Вот ученики у меня. За всю жизнь больше пятидесяти их было. «Рождайте вещи, — говорю я им, — там увидим...» Думаете, только они у меня учатся? Я у них тоже. Так всегда бывает между учителем и учениками. А жизни для работы, как и в юности, не хватает. Начинаю в восемь утра каждый день, заканчиваю и в двенадцать, и в час, и в два ночи.

Пять мастерских построил я в своей жизни. Эту, где мы сейчас сидим, в свое время тоже оставлю ученикам. Вот Вейно, например. Двадцать один год парню, он из Таллина, из Эстонского художественного института. Здесь на практике. Живет у меня, спит у меня, работает. Хороший ученик, года через три мастер будет. Вейно, иди сюда! О тебе разговор...

Ученики разные попадаются — кто приходит из ПТУ, кто из институтов, кто на заводе работает. Иной сделает одно кольцо, подарит девушке, потом хвастается ходит. Думает, ювелиром уже стал, думает, «красивая жизнь» впереди. Таких я не терплю, изгоняю. Вот Вейно — другой, он серьезный. Вейно, почему ты никогда не говоришь, что хочешь быть лучше меня? Ведь думаешь так, мечтаешь, а? И должен говорить! Ученик должен быть лучше учителя. Если останешься на уровне учителя — это не годится, ты расти должен. Каждый учитель желает, чтобы ученик его превзошел. Каждый! Вот и ты будешь Учителем когда-нибудь. Скажу: люби своих учеников. Если эта твоя любовь — к работе, к людям — умрет, значит, ты мертв, ты не человек, ты вылетел уже с орбиты жизни.
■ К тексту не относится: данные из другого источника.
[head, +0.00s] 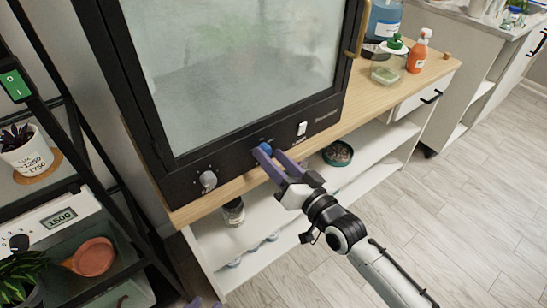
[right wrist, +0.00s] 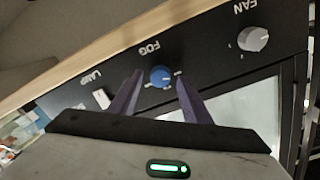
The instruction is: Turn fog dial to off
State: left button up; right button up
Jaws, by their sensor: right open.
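The blue fog dial (head: 265,148) is on the black front panel of the glass-fronted cabinet (head: 150,170). In the right wrist view the fog dial (right wrist: 160,77) sits below the FOG label, with small white marks around it. I cannot tell which way its pointer faces. My right gripper (head: 269,155) is open at the panel. In the right wrist view its purple fingers (right wrist: 159,80) stand on either side of the dial; contact cannot be told. My left gripper (head: 205,303) shows only purple fingertips, apart, at the bottom edge.
A grey fan knob (head: 208,180) and a white lamp switch (head: 302,129) flank the dial. A plant shelf with a white timer box (head: 50,222) is at left. The floor at right is clear.

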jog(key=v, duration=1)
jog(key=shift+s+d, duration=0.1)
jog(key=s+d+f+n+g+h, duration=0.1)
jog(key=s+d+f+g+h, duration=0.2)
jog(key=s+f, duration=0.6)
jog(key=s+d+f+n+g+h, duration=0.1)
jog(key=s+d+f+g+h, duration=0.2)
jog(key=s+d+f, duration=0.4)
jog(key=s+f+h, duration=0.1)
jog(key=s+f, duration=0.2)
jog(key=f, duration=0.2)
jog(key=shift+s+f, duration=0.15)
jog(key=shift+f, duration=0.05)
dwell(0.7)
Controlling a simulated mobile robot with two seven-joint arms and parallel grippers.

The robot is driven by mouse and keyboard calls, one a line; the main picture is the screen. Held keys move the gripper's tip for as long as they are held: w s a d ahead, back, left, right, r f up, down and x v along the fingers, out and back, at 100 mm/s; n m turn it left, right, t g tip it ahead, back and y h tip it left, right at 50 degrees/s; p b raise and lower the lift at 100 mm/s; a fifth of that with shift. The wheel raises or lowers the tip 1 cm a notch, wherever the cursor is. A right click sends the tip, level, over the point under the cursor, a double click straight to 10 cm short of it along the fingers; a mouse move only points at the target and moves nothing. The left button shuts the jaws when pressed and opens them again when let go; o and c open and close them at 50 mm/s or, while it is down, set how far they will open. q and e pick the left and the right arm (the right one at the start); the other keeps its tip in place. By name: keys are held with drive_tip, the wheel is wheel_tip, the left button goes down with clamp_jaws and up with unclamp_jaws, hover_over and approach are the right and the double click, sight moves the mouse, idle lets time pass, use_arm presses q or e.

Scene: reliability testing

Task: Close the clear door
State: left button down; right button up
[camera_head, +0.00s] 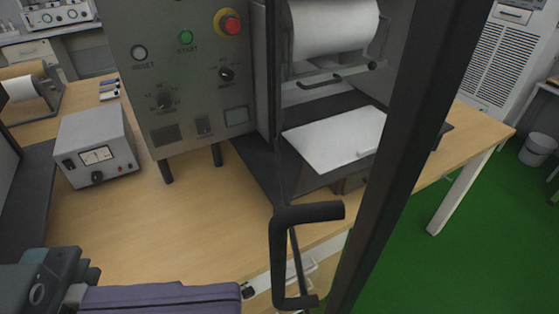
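The clear door stands open toward me, and its dark frame (408,120) runs from the upper right down to the bottom edge. Its see-through pane is hard to make out. A black bar handle (279,255) shows to the left of the frame, low in the view. The machine (180,75) behind has a grey control panel, a white roll (332,27) and a white plate (335,138) inside its bay. Part of my left arm shows purple and grey at the lower left, left of the handle and apart from it. I cannot make out gripper fingers. My right gripper does not show.
The wooden table (140,220) carries a grey meter box (95,145) left of the machine. A second roll (25,88) stands at the far left. Green floor (430,265) lies open right of the door frame, with a grey bin (537,150) farther back.

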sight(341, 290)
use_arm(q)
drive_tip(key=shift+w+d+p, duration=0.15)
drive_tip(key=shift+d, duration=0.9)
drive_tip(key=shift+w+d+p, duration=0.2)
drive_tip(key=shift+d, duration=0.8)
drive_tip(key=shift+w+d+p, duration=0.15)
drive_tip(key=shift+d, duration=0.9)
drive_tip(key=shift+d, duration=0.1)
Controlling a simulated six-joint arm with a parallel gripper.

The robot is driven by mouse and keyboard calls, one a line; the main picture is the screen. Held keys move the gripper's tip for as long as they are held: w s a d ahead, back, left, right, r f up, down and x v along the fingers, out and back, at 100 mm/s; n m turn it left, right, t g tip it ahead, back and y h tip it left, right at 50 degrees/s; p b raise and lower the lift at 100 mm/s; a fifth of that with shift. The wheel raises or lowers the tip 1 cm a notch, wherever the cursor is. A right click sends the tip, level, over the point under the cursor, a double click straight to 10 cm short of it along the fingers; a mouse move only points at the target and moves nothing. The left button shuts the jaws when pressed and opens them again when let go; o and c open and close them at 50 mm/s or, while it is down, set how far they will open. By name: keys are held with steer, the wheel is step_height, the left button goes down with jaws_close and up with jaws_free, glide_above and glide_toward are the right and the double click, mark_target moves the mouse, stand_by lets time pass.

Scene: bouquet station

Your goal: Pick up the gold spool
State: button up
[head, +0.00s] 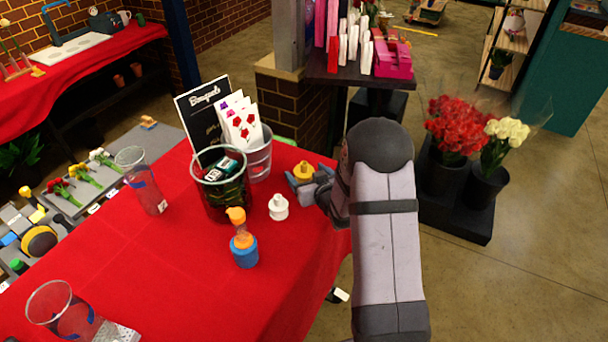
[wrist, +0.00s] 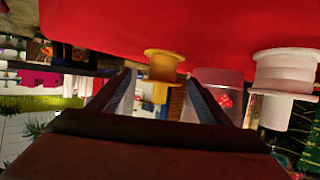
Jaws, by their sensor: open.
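The gold spool (head: 303,170) stands on the red-covered table (head: 180,265) near its right edge. My gripper (head: 306,182) is low over the table at the spool, its fingers open on either side, and partly hides its lower part in the head view. In the wrist view, which is upside down, the gold spool (wrist: 163,66) shows between the two spread fingertips of my gripper (wrist: 160,80). I cannot tell whether either finger touches it.
A white spool (head: 278,208) stands close by on the left; it is also in the wrist view (wrist: 286,72). An orange-topped blue item (head: 243,250), a dark bin (head: 222,190) and a clear bucket (head: 259,160) stand near. The front middle of the cloth is clear.

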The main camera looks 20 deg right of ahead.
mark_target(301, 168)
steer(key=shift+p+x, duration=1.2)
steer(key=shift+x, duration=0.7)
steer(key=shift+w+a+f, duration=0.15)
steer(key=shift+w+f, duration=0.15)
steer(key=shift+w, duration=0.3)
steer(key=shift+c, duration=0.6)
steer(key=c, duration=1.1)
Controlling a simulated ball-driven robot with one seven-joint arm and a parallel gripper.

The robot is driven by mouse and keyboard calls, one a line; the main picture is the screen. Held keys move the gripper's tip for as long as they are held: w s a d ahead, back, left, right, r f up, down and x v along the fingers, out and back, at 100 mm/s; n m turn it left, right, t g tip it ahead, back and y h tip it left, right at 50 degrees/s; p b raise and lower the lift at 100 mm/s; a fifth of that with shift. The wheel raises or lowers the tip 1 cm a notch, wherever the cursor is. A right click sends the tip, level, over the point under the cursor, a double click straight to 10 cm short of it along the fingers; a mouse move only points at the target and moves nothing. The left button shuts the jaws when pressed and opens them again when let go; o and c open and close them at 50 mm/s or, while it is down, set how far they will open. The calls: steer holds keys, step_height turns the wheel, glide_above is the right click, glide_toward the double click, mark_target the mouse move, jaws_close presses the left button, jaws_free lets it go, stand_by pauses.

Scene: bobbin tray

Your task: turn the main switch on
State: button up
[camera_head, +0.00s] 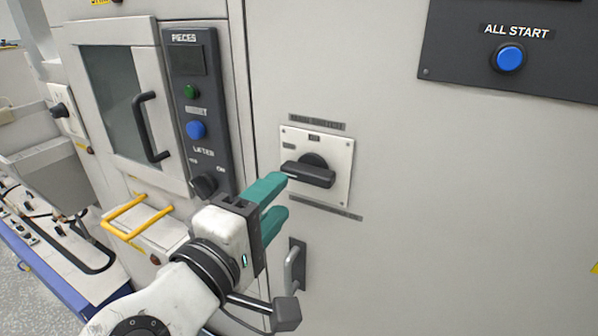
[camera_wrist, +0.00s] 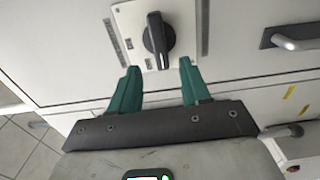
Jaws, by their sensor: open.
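The main switch is a black rotary handle (camera_head: 309,172) on a light square plate (camera_head: 337,163), fixed to the grey cabinet front. In the head view its handle lies nearly horizontal. In the wrist view the handle (camera_wrist: 158,38) stands ahead, between the lines of the two fingers. My gripper (camera_head: 279,200) has teal fingers and is open and empty. Its fingertips are just left of and below the handle in the head view. The wrist view shows the fingertips (camera_wrist: 158,66) apart, one on each side of the handle's lower end. I cannot tell whether either touches it.
A metal door handle (camera_head: 294,268) sticks out below the switch. To the left are a dark panel with a green button (camera_head: 190,91), a blue button (camera_head: 196,130) and a knob (camera_head: 204,185), and a yellow handle (camera_head: 136,217). A blue ALL START button (camera_head: 509,58) is at upper right.

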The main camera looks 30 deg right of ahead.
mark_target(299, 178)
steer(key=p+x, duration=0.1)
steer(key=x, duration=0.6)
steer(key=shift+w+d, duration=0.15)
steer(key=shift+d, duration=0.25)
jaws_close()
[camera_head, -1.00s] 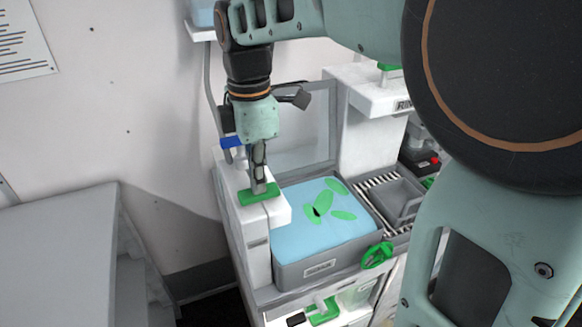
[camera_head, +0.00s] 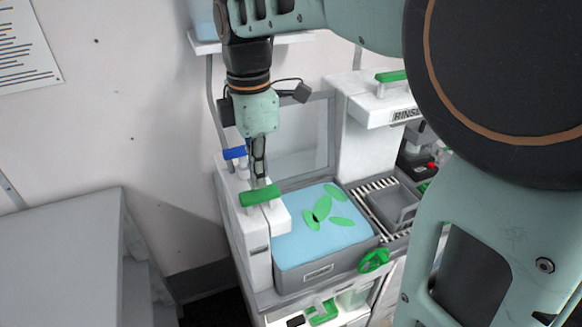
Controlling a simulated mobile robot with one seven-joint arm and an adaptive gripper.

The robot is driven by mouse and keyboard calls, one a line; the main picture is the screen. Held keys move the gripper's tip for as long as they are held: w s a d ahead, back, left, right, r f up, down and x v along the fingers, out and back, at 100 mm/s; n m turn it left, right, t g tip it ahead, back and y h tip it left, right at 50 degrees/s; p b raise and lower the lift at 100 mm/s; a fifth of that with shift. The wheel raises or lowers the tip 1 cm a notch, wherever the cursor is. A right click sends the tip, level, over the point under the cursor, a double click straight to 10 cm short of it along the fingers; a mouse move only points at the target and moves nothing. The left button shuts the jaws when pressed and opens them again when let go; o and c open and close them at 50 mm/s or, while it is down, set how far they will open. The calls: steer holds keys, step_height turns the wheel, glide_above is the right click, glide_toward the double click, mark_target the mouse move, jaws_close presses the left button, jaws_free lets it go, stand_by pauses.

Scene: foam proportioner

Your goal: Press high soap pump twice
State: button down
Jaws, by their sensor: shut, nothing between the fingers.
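A white dispenser (camera_head: 257,245) with a green bar-shaped top (camera_head: 262,196) stands at the left end of the sink unit. I cannot read a label that says whether it is the high soap pump. My gripper (camera_head: 260,183) is shut and empty. It points straight down, with its fingertips at the green top, touching it or just above it. The fingertips partly hide the far edge of the green top.
A grey basin (camera_head: 321,273) with blue water and several green leaf shapes lies right of the dispenser. A white tower marked RINSE (camera_head: 372,112) with a green top stands behind it. A green handwheel (camera_head: 374,260) is in front, and a grey cabinet (camera_head: 65,245) at left.

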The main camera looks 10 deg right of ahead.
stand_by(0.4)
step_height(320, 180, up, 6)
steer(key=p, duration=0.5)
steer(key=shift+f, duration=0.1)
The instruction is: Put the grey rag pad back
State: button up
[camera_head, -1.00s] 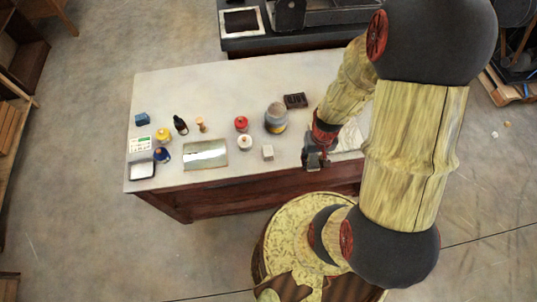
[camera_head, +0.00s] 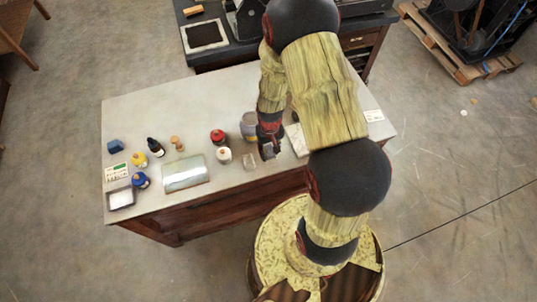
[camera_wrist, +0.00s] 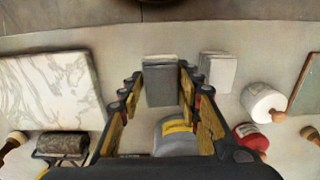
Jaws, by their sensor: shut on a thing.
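My gripper (camera_head: 268,155) is over the table (camera_head: 235,190), near its front edge. It is shut on a grey rag pad (camera_wrist: 160,82), a squarish block between the fingers in the wrist view; it also shows small at the fingertips in the head view (camera_head: 268,150). A paler pad (camera_head: 249,160) stands on the table just left of my gripper in the head view. In the wrist view this paler pad (camera_wrist: 217,72) is just right of the held one, with a narrow gap. I cannot tell whether the held pad touches the table.
A grey can with a yellow band (camera_wrist: 178,135) stands close by the fingers. A white jar (camera_head: 223,156) and red jar (camera_head: 218,137) stand left of the paler pad. A marble slab (camera_wrist: 48,92) and roller (camera_wrist: 62,145) lie on the other side. The table's front edge is near.

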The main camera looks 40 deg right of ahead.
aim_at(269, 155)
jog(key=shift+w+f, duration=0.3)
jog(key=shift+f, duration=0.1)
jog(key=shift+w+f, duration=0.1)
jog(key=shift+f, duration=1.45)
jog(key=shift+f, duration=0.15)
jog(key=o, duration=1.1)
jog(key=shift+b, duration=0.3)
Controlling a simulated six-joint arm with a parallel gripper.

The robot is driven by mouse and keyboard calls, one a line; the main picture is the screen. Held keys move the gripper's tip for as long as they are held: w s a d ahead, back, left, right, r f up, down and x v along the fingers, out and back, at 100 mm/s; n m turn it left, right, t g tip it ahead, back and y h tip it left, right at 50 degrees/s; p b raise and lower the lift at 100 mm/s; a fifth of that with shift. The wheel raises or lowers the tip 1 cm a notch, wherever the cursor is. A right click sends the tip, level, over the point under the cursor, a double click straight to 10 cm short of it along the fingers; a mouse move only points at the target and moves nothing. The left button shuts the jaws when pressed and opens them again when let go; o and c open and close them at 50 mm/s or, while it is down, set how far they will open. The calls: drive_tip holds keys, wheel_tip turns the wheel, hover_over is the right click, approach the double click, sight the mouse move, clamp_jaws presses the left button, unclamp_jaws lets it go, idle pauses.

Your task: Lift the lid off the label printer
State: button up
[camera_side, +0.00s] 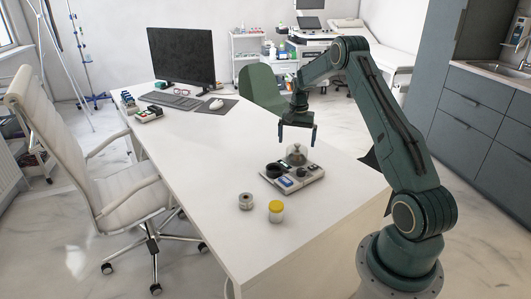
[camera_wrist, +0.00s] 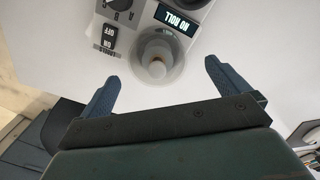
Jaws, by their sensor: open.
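The label printer (camera_side: 312,181) is a light, low box on the white table in the side view. Its transparent round lid (camera_side: 297,156) stands on its back part, with a knob on top. The wrist view shows the lid (camera_wrist: 160,72) from above, beside the printer's display (camera_wrist: 175,18), which reads "NO ROLL" upside down. My gripper (camera_side: 297,136) is open and empty, pointing down just above the lid. In the wrist view the fingers of my gripper (camera_wrist: 162,74) stand on either side of the lid, apparently clear of it.
A grey roll (camera_side: 246,201) and a yellow-capped jar (camera_side: 276,212) stand in front of the printer. A monitor (camera_side: 181,55), keyboard (camera_side: 172,100) and mouse (camera_side: 216,104) are at the table's far end. The table right of the printer is bare.

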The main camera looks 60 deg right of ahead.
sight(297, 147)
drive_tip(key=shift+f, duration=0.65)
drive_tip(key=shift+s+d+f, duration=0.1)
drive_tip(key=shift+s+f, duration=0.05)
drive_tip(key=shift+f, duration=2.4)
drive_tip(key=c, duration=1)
Павлик, а ты что не подходишь? Оторвись от работы. Сейчас можно: гости у нас. Познакомьтесь. Павлик Арабаджян, инженер, технолог. Давно уже ко мне приходит. Умные вещи делает. Садись, садись. Давайте все вместе поднимем тост... Нет, не надо, гость... За меня пить не будем. Я поднимаю этот тост за Красоту. Только так. Скажу по-армянски, Павлик переведет. Вот смысл жизни, как я понимаю: растить детей, учеников, — возвышай людей, тогда и возвысишься сам...

И мы снова ходим по мастерской, рассматриваем творения Варпета. Вейно — застенчивый юноша с тонкими нервными пальцами — вернулся к работе: он, не дыша, припаивает на браслет ажурные розетки. Теперь Павлик дает пояснения, а Варпет придирчиво его слушает.